● Your task:
Strip the pictures and reproduce the rest of the listing exactly.

● Supplied material:
_____

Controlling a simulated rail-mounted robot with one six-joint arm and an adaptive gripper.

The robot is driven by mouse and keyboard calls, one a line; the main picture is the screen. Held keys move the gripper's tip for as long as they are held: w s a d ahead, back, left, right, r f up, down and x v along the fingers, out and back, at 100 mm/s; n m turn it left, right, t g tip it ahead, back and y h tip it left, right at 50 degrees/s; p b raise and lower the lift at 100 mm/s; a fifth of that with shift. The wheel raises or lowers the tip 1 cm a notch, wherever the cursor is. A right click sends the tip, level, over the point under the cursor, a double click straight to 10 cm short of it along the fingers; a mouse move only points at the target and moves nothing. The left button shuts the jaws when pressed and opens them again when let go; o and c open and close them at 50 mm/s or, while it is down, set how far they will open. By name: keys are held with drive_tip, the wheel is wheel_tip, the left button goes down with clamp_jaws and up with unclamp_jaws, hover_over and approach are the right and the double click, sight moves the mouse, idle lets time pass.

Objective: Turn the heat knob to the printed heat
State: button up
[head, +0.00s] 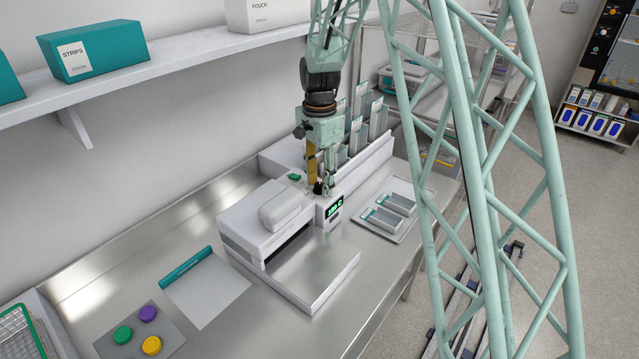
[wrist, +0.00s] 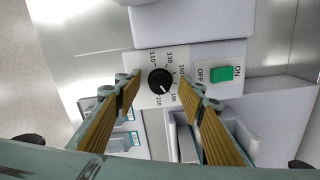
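The heat knob (wrist: 160,81) is a small black dial with a white mark toward its lower right, near the 190 and 210 end of its printed scale. It also shows in the head view (head: 318,188) on top of the white sealer (head: 232,222). My gripper (wrist: 160,88) is open, its tan-padded fingers on either side of the knob with a gap to each side. In the head view my gripper (head: 321,176) points down just over the knob. A green-lit display (head: 334,207) faces front; its digits are too small to read surely. I see no legible printed target heat.
A green switch (wrist: 222,74) marked ON and OFF sits right of the knob. Upright pouch racks (head: 368,125) stand behind the sealer, and a tray (head: 405,222) lies to its right. A teal-edged pouch (head: 212,290) and colored buttons (head: 123,334) lie front left.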

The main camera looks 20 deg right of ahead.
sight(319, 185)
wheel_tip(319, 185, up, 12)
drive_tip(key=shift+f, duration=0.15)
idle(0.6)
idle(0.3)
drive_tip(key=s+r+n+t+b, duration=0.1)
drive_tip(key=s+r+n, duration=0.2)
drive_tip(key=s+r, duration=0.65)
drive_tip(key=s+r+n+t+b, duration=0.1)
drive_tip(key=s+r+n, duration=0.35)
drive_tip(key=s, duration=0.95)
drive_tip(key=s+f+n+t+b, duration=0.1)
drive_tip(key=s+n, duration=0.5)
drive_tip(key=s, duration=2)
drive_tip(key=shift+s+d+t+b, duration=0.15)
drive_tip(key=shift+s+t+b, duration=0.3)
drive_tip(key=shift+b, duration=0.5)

_____

● Written solution:
Controlling a simulated rail-mounted robot with one six-joint arm and an adaptive gripper.

The robot is driven by mouse and keyboard calls, one a line; the main picture is the screen. Held keys move the gripper's tip for as long as they are held: w s a d ahead, back, left, right, r f up, down and x v along the fingers, out and back, at 100 mm/s; n m turn it left, right, t g tip it ahead, back and y h tip it left, right at 50 degrees/s; p b raise and lower the lift at 100 mm/s; a fifth of that with shift. The wheel raises or lowers the tip 1 cm a notch, wherever the cursor is. A right click sends the tip, level, over the point under the cursor, a double click straight to 10 cm short of it along the fingers; a mouse move only points at the target and moves nothing. The left button shuts the jaws when pressed and opens them again when let go; o and c open and close them at 50 mm/s or, while it is down, set how far they will open. By name: keys are held with drive_tip, the wheel is wheel_tip, the left button goes down with clamp_jaws and up with unclamp_jaws, hover_over and approach are the right and the double click, sight moves the mouse, idle lets time pass.

Objective: Turn the heat knob to the printed heat
State: button up
[head, +0.00s] 
[wrist, +0.00s] 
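The heat knob (wrist: 160,81) is a small black dial with a white mark toward its lower right, near the 190 and 210 end of its printed scale. It also shows in the head view (head: 318,188) on top of the white sealer (head: 232,222). My gripper (wrist: 160,88) is open, its tan-padded fingers on either side of the knob with a gap to each side. In the head view my gripper (head: 321,176) points down just over the knob. A green-lit display (head: 334,207) faces front; its digits are too small to read surely. I see no legible printed target heat.
A green switch (wrist: 222,74) marked ON and OFF sits right of the knob. Upright pouch racks (head: 368,125) stand behind the sealer, and a tray (head: 405,222) lies to its right. A teal-edged pouch (head: 212,290) and colored buttons (head: 123,334) lie front left.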

The main camera looks 20 deg right of ahead.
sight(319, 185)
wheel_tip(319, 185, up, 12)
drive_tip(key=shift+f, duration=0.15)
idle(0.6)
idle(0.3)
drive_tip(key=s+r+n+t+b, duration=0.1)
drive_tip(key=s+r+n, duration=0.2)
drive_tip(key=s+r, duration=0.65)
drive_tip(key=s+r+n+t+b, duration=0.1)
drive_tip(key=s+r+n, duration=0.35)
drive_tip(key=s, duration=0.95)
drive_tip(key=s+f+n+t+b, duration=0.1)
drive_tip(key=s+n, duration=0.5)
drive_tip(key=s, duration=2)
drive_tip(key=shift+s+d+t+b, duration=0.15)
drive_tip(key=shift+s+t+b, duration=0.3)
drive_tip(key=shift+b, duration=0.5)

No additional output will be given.